Written instruction —
Reproduce, word for word, only the lines from the one containing "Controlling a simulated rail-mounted" through the one containing "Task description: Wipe", both included.

Start of Supplied entries

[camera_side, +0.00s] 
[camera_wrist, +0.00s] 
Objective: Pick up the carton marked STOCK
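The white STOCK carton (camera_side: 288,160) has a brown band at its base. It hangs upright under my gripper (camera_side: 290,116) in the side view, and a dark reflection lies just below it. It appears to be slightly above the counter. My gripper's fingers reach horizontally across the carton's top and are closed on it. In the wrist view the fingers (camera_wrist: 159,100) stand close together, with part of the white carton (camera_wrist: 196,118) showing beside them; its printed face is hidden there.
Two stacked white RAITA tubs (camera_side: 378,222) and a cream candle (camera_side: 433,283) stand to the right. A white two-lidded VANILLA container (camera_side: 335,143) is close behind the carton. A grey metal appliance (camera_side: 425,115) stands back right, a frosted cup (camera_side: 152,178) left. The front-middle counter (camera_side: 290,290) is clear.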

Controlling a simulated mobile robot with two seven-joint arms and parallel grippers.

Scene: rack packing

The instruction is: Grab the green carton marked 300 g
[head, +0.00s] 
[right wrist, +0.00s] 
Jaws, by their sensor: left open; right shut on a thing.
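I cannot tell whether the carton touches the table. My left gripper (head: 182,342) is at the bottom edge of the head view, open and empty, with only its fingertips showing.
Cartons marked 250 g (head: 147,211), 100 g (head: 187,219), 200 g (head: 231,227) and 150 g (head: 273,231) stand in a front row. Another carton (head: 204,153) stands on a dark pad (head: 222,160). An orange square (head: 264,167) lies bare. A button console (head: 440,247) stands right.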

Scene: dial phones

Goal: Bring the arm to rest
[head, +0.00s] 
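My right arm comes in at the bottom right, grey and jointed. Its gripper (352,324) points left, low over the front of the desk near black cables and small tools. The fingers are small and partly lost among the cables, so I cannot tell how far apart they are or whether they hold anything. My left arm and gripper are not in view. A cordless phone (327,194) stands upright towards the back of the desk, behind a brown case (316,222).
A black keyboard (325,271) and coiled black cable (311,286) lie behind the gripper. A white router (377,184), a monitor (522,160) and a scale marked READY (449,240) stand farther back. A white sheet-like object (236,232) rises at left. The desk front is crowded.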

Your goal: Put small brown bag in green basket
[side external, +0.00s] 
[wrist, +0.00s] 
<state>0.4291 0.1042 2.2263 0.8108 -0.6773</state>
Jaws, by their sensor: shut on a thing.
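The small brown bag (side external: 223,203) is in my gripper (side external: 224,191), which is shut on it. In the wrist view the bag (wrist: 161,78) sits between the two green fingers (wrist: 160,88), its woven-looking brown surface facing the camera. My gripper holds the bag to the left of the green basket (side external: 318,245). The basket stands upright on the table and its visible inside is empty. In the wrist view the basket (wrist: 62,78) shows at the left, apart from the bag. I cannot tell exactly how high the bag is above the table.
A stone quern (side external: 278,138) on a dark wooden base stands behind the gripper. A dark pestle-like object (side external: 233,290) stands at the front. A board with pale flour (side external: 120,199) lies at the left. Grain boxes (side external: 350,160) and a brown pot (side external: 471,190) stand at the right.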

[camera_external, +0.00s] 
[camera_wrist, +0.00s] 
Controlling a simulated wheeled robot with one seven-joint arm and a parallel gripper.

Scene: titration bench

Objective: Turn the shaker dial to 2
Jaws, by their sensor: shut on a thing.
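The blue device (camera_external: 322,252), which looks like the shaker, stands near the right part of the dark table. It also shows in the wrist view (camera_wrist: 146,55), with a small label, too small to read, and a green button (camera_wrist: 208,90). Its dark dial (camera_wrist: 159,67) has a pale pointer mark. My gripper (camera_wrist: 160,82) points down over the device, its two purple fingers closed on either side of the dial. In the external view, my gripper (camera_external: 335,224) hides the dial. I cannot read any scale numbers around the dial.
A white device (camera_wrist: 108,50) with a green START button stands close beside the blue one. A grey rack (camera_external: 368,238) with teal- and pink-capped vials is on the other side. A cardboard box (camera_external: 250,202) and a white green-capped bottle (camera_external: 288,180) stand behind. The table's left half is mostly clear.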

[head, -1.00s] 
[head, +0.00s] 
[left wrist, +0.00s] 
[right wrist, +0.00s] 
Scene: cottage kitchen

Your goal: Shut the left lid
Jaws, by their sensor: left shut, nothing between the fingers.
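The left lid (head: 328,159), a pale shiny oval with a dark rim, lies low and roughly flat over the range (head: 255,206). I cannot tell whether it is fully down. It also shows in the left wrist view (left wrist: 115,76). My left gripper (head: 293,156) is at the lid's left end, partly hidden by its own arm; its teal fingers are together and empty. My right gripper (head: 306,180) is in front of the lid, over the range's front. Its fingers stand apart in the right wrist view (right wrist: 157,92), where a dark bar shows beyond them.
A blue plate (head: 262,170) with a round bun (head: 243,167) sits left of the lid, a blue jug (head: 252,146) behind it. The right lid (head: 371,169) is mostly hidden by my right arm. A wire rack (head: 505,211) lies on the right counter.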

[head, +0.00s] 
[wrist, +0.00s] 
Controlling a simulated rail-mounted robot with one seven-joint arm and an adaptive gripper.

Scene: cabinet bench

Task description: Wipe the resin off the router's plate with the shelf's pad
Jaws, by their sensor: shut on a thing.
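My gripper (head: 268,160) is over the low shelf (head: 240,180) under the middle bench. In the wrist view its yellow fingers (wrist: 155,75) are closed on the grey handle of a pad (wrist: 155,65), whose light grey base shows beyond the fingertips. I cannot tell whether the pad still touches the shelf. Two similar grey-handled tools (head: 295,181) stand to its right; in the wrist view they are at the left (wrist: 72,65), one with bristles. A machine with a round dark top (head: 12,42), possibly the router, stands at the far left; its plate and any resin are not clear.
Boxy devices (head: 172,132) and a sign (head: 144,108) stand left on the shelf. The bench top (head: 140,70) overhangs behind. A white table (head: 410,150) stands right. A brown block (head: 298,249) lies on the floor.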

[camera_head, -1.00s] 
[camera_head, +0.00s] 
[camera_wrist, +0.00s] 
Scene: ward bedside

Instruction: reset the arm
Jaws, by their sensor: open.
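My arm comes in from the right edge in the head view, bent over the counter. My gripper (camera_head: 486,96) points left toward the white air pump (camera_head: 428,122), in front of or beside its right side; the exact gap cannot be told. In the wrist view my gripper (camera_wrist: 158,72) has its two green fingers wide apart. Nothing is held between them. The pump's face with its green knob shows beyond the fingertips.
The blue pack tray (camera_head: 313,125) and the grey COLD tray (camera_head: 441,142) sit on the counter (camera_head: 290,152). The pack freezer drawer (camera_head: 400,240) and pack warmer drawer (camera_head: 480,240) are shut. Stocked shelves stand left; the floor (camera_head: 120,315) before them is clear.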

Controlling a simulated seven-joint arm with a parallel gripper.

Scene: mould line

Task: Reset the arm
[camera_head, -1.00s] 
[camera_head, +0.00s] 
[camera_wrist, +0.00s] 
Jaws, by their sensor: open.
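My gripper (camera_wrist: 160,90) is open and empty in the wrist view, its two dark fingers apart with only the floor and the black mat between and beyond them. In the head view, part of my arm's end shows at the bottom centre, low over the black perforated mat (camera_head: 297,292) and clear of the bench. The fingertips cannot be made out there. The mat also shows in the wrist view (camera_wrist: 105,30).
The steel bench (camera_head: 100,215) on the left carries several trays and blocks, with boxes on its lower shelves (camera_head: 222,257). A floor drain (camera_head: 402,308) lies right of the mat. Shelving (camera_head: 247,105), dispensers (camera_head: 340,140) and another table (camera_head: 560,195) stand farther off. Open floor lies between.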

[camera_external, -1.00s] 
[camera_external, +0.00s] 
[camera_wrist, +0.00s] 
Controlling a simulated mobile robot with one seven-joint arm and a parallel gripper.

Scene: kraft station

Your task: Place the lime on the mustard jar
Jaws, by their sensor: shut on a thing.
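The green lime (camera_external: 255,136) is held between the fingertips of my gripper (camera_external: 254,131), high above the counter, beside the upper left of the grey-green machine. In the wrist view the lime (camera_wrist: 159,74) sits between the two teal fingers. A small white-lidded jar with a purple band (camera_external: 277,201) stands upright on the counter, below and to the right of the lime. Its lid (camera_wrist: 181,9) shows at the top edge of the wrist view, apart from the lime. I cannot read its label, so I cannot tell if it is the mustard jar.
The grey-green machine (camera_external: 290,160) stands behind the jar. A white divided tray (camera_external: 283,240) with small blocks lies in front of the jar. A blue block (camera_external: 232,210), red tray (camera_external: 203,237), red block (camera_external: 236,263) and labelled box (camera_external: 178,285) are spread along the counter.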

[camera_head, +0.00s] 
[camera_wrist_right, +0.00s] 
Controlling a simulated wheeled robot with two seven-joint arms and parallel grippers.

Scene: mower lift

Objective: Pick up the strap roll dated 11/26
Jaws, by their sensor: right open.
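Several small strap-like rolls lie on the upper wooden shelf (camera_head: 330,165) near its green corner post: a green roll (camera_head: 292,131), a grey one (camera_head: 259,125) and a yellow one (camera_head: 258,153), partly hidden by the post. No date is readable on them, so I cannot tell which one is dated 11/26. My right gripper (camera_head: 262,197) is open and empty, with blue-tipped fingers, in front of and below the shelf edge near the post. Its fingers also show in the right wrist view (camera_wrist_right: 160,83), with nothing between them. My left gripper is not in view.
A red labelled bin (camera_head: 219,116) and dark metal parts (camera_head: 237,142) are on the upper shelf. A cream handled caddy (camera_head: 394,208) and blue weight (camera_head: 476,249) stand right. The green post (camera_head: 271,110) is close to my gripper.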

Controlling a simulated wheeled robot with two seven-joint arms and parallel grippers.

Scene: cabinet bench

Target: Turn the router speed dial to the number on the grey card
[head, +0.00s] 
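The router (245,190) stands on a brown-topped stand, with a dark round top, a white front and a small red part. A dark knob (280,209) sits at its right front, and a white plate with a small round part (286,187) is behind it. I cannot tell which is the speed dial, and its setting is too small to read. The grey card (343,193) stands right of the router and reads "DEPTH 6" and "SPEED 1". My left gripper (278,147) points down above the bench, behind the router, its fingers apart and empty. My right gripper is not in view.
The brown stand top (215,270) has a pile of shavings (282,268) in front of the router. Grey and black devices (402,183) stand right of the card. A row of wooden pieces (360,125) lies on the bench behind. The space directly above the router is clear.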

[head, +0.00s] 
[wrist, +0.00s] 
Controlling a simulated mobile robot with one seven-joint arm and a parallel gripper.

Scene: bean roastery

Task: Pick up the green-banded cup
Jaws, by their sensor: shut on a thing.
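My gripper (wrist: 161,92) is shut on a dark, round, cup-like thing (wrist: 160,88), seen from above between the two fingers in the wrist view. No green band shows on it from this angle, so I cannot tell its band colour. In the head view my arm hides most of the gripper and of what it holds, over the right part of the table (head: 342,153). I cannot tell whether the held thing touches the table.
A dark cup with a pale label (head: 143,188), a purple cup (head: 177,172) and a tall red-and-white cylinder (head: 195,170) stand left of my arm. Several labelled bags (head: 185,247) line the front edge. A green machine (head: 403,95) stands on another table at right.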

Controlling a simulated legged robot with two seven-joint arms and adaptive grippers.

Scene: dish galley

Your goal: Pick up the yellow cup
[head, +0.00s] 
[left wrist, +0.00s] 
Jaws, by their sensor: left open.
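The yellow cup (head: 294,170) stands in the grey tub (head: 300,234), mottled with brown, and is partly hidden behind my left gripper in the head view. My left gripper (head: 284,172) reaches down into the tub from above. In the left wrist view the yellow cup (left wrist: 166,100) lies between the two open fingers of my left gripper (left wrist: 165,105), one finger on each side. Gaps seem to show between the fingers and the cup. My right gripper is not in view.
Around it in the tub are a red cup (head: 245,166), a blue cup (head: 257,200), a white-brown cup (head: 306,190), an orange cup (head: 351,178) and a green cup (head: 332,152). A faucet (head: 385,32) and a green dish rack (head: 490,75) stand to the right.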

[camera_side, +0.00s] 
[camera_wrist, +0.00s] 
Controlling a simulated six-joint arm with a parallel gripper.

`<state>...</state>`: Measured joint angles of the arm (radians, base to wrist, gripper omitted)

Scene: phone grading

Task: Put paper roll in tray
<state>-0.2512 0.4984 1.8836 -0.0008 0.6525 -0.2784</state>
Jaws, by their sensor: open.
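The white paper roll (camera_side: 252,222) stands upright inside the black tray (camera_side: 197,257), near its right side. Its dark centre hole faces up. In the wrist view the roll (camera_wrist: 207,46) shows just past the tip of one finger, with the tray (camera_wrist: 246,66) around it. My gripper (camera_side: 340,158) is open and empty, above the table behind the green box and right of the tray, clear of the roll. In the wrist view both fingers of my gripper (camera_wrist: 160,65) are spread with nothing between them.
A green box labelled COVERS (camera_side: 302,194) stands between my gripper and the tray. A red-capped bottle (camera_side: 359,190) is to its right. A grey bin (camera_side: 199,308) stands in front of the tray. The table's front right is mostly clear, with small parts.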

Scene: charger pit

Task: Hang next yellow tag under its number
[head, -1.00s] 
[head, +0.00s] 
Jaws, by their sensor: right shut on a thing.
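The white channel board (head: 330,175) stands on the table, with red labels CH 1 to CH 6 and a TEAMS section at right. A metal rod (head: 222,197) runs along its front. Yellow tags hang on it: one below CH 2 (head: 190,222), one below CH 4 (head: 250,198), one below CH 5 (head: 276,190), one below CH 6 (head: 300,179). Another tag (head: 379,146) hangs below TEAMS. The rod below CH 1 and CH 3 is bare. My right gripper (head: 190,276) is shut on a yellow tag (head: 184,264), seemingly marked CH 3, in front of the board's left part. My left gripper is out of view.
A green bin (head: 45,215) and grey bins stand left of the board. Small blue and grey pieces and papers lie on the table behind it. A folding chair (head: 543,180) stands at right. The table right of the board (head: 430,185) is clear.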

End of Supplied entries

Response to the task —
Controlling a simulated rail-mounted robot with one seven-joint arm and an adaptive gripper.

Scene: cabinet bench

Task description: Wipe the resin off the router's plate with the shelf's pad

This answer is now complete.